AŞIK VEYSEL
AŞIK VEYSEL
Aynur Baş Hanım derki “Anlatılan deniz olsa, kişi kabının aldığı kadarını alabilir.”
Ben de öyle yaptım. 23 Mart 2013 günü TRT 1’de Can Dündar’ın hazırladığı Aşık Veysel belgeselinden kabımın kapasitesi kadar aldım. Paylaşmak istedim:
*Kör bir adamım. Sağa sola gidersem bir kuyuya düşebilirim.
*Yezit nedir, ne Kızılbaş
Değil miyiz hep bi kardaş?
Bizi yakar bizim ataş
Söndürmektir tek çaresi.
*Hangi günü gördün akşam olmamış?
*Mezarımı taşlarla kapatmayın. Toprağımdan otlar, çiçekler bitsin. onları koyun yesin süt olsun. Kuzu yesin et olsun. Çiçeklere arılar gelsin bal olsun. Toprağım bari milletime yararlı olsun.

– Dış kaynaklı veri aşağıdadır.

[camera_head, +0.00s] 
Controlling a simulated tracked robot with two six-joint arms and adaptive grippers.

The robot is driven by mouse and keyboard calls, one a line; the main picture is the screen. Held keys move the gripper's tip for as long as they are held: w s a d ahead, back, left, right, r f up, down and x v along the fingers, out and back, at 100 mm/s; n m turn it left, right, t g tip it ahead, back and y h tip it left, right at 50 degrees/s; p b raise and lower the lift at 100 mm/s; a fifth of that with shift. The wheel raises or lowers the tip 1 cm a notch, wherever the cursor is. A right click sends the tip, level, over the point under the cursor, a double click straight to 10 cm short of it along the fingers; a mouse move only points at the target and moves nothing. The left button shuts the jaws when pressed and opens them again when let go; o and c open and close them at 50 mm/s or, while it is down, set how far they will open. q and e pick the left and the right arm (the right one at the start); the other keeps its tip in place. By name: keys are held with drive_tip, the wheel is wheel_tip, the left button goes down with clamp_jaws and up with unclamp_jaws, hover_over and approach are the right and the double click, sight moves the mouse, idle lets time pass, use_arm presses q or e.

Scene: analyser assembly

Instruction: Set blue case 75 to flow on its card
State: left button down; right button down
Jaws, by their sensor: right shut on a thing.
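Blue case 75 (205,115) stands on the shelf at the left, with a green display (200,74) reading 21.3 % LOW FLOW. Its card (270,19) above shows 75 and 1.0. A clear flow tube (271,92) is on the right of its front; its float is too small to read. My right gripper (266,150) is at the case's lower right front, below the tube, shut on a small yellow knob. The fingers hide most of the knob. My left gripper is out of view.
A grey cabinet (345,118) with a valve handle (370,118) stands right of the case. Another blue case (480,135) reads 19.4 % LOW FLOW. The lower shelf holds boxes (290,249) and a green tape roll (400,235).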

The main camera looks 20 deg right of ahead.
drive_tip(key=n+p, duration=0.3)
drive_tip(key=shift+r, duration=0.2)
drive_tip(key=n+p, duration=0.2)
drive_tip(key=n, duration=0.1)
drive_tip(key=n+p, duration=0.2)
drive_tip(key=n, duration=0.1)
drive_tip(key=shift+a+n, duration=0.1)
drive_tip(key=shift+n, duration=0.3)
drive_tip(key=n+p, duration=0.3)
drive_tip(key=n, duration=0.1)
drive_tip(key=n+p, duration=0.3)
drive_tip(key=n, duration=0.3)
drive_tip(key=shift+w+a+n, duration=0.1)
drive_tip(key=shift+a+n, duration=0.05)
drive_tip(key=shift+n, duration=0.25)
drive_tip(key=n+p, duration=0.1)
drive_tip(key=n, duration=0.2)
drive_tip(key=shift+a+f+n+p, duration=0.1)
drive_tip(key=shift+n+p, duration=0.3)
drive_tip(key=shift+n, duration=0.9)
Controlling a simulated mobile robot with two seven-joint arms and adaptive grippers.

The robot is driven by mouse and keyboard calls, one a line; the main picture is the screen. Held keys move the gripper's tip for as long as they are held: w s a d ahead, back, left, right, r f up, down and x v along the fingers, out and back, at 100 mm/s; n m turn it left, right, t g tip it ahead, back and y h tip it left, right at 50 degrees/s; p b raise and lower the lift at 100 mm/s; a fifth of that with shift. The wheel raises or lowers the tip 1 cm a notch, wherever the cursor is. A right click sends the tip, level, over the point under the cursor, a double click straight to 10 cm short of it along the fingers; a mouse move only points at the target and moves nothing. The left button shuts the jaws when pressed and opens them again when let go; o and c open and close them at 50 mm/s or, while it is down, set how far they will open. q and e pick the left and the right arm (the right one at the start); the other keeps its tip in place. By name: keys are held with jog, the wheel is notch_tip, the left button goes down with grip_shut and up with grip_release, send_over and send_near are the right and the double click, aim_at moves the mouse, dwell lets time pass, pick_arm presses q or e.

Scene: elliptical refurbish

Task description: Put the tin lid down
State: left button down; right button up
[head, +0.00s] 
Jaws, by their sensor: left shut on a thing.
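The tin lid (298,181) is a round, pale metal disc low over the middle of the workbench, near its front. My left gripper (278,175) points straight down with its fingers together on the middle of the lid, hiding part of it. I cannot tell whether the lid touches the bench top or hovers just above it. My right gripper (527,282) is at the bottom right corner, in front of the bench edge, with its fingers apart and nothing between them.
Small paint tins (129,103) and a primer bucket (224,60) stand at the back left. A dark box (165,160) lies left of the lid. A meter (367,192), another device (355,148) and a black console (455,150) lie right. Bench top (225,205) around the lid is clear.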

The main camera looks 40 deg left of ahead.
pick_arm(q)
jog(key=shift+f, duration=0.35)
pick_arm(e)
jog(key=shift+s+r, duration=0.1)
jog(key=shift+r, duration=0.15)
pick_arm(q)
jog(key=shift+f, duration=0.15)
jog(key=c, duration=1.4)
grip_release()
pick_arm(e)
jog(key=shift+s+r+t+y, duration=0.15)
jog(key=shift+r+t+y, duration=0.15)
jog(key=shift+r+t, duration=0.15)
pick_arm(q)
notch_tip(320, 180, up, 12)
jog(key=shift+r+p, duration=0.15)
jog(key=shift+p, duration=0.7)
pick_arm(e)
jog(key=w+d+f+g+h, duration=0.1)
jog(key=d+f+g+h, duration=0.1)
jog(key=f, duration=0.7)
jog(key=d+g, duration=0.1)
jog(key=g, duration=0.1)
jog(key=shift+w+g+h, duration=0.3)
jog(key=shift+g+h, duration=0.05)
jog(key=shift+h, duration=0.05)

*Bana “Aşık dediler, başkaları saz çalarken sol ellerini aşağı yukarı gezdiriyorlar. Sen bir yeri tutmuş bırakmıyorsun. Neden?” Yanıtladım: Onlar benim tuttuğum yeri arıyorlar.

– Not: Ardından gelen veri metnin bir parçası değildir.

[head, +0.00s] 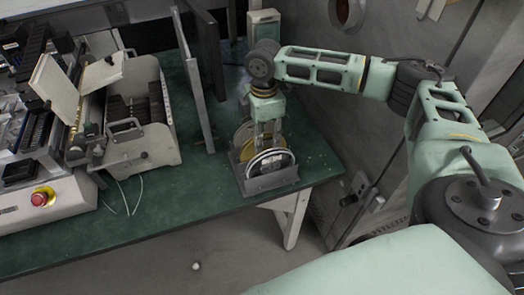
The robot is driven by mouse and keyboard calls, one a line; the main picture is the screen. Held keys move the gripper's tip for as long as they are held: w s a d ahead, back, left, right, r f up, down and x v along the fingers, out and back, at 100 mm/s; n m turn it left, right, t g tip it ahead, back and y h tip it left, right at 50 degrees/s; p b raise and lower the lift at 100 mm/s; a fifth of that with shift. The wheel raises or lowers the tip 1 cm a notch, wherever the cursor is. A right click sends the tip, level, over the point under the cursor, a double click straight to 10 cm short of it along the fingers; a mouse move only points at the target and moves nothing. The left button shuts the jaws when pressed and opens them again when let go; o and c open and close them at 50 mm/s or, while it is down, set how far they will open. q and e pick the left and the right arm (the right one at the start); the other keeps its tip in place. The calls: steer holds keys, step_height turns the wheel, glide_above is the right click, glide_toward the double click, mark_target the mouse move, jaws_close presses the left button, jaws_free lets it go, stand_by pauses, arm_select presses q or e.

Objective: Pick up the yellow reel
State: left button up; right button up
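A yellow reel (243,136) stands upright in a grey holder (270,183) at the right end of the green table. Much of it is hidden behind my right gripper and a white-rimmed reel (262,160) in front. My right gripper (268,146) points straight down over the holder, its two fingers reaching down among the reels. The fingers look a little apart, but I cannot tell whether they touch the yellow reel or are closed on it. My left gripper is not in view.
A machine with a red button (43,196) fills the left side. Upright grey panels (194,85) stand behind the holder's left. A pale box (264,25) stands at the back, and a grey cabinet wall lies right.

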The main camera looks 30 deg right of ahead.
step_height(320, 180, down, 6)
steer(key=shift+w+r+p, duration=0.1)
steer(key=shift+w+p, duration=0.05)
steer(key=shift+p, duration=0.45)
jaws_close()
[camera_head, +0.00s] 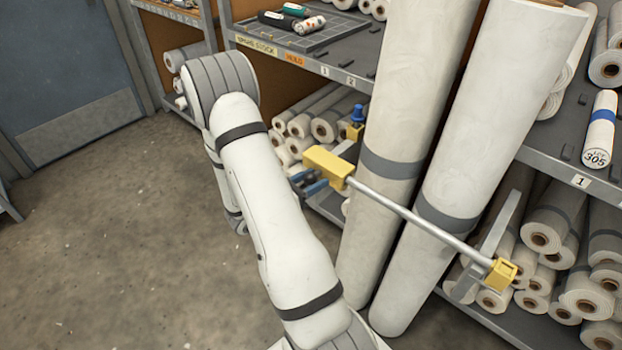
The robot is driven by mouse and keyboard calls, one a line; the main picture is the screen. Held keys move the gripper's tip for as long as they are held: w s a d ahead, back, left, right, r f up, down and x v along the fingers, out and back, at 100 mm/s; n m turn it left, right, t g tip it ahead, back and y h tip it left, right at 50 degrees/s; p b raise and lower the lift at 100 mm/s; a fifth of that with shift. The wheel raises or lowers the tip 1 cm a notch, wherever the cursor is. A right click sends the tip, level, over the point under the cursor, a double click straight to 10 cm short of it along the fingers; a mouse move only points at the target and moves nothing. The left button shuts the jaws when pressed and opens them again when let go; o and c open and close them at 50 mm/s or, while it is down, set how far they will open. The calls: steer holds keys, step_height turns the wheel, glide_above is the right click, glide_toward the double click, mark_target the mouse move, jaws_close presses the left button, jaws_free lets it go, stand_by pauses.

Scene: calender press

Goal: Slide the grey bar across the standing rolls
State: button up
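The grey bar (415,218) runs slantwise in front of two standing rolls, from a yellow block (328,166) at its left end to a yellow bracket (501,273) at the lower right. The left standing roll (385,125) and the right standing roll (470,160) are tall, white and grey-banded, and lean slightly in the picture. My gripper (311,181), with blue and dark parts, is at the yellow block, just below and left of it. My arm and the block partly hide it; I cannot tell whether its fingers grip the block.
A blue knob on a yellow mount (356,120) stands beside the left roll. Shelves hold several stacked rolls (318,118) behind and more rolls (590,285) at right. The concrete floor (110,230) at left is clear.

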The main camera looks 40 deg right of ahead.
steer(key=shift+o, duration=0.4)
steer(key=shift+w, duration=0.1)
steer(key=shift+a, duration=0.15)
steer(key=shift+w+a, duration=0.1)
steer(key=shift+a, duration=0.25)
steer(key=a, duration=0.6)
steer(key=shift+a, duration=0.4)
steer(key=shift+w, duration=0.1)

*O kadar şiir üretiyorsun. Bazı açıkgözler onları kitap yapıp bir hayli para kazanıyorlar. Sana da azıcık para veriyorlar. Buna niçin razı oluyorsun? Dediler. Ben onlara bir fıkrayla cevap verdim:
Köyün en güzel kızını bir çirkine vermişler. Sen buna razı mısın? Diyenlere kız:
-Babam evinde o da yoktu ya demiş.
Bir saat kadar süren belgeseli, kah merakla kah duygulanarak izledik. Bilgilendik.